— start Stored data —
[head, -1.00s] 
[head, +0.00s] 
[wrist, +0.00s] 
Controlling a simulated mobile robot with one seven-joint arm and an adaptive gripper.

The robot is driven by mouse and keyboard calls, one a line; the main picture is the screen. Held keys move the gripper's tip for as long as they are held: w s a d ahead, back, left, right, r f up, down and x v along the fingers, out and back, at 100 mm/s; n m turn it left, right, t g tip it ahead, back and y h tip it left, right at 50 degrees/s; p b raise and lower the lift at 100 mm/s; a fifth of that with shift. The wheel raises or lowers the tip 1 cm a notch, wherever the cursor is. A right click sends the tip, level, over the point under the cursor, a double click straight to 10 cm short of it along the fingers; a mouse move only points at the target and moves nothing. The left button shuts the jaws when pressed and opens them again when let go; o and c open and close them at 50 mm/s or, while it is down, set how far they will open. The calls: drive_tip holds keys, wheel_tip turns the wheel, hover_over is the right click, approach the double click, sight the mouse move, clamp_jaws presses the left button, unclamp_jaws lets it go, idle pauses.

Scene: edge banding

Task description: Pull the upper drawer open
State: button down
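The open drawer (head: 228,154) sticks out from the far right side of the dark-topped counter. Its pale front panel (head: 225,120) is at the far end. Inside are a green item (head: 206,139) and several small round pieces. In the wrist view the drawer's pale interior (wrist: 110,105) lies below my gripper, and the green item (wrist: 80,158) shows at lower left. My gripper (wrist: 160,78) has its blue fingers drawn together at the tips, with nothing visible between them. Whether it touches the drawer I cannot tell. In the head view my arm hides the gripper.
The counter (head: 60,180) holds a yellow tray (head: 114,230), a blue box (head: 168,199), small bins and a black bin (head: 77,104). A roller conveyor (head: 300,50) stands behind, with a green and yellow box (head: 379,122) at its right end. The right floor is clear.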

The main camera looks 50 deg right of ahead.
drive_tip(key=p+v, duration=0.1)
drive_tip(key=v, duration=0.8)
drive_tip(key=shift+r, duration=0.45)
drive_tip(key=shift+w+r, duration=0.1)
— end Stored data —
Written exercise: In the listing above, locate the line with "[head, +0.00s]" and the line with "Controlling a simulated", then extract exactly those lines and every line between them, and nothing more.

Solution to this exercise:
[head, +0.00s] 
[wrist, +0.00s] 
Controlling a simulated mobile robot with one seven-joint arm and an adaptive gripper.

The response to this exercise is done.